Stated problem:
Copy out all of the data exactly as it appears.

Supplied material:
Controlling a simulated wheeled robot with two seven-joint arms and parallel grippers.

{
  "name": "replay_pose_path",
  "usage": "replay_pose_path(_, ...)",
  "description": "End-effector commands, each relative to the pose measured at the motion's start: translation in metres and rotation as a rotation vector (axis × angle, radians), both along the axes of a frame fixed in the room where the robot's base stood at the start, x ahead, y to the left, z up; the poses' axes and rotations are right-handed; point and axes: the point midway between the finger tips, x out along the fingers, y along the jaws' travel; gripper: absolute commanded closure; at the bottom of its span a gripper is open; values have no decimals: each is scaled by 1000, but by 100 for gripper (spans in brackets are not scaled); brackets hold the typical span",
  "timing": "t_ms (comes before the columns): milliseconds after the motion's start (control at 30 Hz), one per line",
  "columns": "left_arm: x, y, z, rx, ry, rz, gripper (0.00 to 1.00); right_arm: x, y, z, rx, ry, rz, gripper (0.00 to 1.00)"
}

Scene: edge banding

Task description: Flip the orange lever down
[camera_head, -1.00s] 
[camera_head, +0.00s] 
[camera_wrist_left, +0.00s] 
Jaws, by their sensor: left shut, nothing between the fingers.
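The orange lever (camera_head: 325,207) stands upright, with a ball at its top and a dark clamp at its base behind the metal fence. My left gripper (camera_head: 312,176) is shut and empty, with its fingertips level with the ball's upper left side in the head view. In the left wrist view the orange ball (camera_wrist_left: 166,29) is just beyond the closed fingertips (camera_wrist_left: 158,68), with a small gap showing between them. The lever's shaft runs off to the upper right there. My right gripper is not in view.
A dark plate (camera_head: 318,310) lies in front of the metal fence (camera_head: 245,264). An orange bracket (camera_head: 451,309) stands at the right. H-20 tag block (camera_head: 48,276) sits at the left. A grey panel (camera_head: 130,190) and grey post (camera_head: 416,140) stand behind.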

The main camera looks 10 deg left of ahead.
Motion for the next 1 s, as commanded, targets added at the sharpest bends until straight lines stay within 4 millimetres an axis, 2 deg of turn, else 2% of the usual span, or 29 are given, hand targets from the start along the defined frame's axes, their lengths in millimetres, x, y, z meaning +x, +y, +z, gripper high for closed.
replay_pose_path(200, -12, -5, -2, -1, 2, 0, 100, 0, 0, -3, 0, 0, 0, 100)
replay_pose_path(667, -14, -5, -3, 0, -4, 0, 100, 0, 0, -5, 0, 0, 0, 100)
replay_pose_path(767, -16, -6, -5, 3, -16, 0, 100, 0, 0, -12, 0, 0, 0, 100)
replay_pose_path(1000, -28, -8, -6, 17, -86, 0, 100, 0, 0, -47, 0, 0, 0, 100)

Solution for this problem:
Controlling a simulated wheeled robot with two seven-joint arms and parallel grippers.

{
  "name": "replay_pose_path",
  "usage": "replay_pose_path(_, ...)",
  "description": "End-effector commands, each relative to the pose measured at the motion's start: translation in metres and rotation as a rotation vector (axis × angle, radians), both along the axes of a frame fixed in the room where the robot's base stood at the start, x ahead, y to the left, z up; the poses' axes and rotations are right-handed; point and axes: the point midway between the finger tips, x out along the fingers, y along the jaws' travel; gripper: absolute commanded closure; at the bottom of its span a gripper is open; values have no decimals: each is scaled by 1000, but by 100 for gripper (spans in brackets are not scaled); brackets hold the typical span",
  "timing": "t_ms (comes before the columns): milliseconds after the motion's start (control at 30 Hz), one per line",
  "columns": "left_arm: x, y, z, rx, ry, rz, gripper (0.00 to 1.00); right_arm: x, y, z, rx, ry, rz, gripper (0.00 to 1.00)"
}

Scene: edge banding

Task description: Flip the orange lever down
[camera_head, -1.00s] 
[camera_head, +0.00s] 
[camera_wrist_left, +0.00s] 
Jaws, by their sensor: left shut, nothing between the fingers.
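The orange lever (camera_head: 325,207) stands upright, with a ball at its top and a dark clamp at its base behind the metal fence. My left gripper (camera_head: 312,176) is shut and empty, with its fingertips level with the ball's upper left side in the head view. In the left wrist view the orange ball (camera_wrist_left: 166,29) is just beyond the closed fingertips (camera_wrist_left: 158,68), with a small gap showing between them. The lever's shaft runs off to the upper right there. My right gripper is not in view.
A dark plate (camera_head: 318,310) lies in front of the metal fence (camera_head: 245,264). An orange bracket (camera_head: 451,309) stands at the right. H-20 tag block (camera_head: 48,276) sits at the left. A grey panel (camera_head: 130,190) and grey post (camera_head: 416,140) stand behind.

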The main camera looks 10 deg left of ahead.
Motion for the next 1 s, as commanded, targets added at the sharpest bends until straight lines stay within 4 millimetres an axis, 2 deg of turn, else 2% of the usual span, or 29 are given, hand targets from the start along the defined frame's axes, their lengths in millimetres, x, y, z meaning +x, +y, +z, gripper high for closed.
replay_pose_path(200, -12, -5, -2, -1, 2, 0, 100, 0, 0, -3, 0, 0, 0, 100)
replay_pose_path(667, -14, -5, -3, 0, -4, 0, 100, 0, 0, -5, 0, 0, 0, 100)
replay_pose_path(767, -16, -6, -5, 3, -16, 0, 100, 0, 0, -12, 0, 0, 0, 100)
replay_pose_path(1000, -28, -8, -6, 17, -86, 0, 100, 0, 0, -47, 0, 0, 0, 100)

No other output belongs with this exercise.